Genutzt hat es wenig. Besonders schmerzhaft ist die Niederlage in der traditionellen Hochburg Buenos Aires, der wirtschaftsstärksten Provinz des Landes. Noch Anfang September hatte FP hier einen deutlichen Sieg einfahren können, damals lag der Abstand zu Mileis LLA bei fast 14 Prozentpunkten. Insgesamt gewann die Regierungsliste 15 der 23 Provinzen des Landes, ebenso wie im Hauptstadtdistrikt.

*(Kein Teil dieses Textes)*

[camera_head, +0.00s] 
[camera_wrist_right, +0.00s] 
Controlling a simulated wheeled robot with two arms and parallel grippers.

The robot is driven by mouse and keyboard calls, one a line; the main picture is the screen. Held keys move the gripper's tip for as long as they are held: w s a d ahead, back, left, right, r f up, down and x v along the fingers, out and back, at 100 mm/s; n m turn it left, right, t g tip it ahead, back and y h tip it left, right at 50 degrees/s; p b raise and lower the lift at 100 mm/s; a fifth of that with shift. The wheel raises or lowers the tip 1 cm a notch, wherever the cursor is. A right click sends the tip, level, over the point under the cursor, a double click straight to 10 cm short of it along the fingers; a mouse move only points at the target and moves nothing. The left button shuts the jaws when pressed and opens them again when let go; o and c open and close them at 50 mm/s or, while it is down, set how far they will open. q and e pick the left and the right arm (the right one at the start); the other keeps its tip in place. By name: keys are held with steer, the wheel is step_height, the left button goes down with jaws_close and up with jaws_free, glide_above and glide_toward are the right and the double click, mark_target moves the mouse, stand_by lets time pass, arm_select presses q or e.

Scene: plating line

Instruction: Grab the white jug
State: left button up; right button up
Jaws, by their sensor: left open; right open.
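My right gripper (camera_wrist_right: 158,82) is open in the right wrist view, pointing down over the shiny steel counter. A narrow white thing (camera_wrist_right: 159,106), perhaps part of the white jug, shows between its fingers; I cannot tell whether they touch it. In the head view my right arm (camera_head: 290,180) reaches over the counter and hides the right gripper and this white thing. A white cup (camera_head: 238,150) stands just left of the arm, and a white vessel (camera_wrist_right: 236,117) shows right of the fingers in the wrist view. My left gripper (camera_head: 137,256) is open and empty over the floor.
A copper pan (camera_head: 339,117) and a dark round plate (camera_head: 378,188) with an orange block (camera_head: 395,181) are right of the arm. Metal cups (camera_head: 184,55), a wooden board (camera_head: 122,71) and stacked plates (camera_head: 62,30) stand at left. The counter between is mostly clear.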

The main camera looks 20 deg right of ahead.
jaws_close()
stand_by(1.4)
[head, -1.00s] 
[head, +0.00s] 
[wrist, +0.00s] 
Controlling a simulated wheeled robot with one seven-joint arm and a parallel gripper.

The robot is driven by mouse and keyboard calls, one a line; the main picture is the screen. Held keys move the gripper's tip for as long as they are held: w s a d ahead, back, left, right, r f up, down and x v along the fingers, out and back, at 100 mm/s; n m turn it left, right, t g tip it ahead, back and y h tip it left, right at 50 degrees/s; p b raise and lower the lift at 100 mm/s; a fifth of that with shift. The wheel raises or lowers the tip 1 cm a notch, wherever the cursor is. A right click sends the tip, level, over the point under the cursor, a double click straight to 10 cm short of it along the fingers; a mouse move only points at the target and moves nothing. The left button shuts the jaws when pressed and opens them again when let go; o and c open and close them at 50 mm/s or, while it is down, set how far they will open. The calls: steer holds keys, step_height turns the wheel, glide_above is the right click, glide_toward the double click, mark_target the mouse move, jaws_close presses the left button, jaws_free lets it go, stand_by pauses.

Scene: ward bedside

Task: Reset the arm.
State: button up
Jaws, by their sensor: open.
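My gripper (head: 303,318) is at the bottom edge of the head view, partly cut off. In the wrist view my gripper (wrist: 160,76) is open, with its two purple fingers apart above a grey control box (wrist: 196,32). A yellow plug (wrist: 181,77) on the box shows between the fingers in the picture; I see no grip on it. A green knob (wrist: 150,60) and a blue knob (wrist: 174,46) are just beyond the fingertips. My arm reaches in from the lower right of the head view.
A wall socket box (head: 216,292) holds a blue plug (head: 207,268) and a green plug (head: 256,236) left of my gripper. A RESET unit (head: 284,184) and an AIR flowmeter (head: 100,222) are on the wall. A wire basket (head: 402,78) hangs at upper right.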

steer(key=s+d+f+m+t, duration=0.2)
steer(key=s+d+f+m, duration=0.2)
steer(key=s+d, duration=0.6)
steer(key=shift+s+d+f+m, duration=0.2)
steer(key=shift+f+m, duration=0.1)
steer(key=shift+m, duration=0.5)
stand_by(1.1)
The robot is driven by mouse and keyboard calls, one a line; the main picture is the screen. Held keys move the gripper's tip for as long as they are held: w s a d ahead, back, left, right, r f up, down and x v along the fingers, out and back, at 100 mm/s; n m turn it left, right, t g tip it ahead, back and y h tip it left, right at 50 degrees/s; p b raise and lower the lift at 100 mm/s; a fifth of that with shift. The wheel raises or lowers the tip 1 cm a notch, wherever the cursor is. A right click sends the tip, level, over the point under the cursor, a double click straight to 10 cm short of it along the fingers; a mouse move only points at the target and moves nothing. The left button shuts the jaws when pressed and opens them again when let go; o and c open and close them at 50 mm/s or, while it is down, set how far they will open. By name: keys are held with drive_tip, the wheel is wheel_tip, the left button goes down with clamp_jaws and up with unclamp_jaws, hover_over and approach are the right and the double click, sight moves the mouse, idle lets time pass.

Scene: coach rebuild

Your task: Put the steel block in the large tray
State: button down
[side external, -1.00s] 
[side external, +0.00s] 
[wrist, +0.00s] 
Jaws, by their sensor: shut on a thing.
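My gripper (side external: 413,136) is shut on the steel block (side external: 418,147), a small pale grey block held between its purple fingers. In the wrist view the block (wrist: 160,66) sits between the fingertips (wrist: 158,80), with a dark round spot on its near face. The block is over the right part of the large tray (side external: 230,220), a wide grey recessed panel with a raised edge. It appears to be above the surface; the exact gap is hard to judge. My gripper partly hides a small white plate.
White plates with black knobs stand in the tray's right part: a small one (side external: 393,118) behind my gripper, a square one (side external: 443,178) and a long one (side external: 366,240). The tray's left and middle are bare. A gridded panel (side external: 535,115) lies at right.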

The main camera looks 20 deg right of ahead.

Die LLA war als einzige Kraft im ganzen Land unter dem gleichen Namen angetreten.
Eine eigene Mehrheit wird die Regierung im neuen Parlament trotz des Wahlsiegs nicht haben. Am Sonntag abend gab sich Milei verhandlungsbereit. Eine wichtige Rolle für die Beschaffung von Mehrheitsverhältnissen dürfte »Provincia Unidas« zukommen, die der Präsident als »rationale Akteure« und »prokapitalistisch« bezeichnete. Das Bündnis mehrerer Gouverneure inszeniert sich als »dritter Weg«. Am Sonntag blieb es deutlich hinter seinen Erwartungen zurück und kam gerade einmal auf rund acht Prozent der Stimmen.
Ein Achtungserfolg gelang dem Linksbündnis »Front der Linken und der Arbeiter« (Frente de Izquierda y de Trabajadores – Unidad, FIT-U), das sich in einem extrem polarisierten Wahlkampf behaupten konnte. Von den vier zur Disposition stehenden Mandaten konnte das Bündnis trotzkistischer Parteien drei verteidigen. Im Hauptstadtdistrikt sowie in der Provinz Buenos Aires kam es auf den dritten Platz.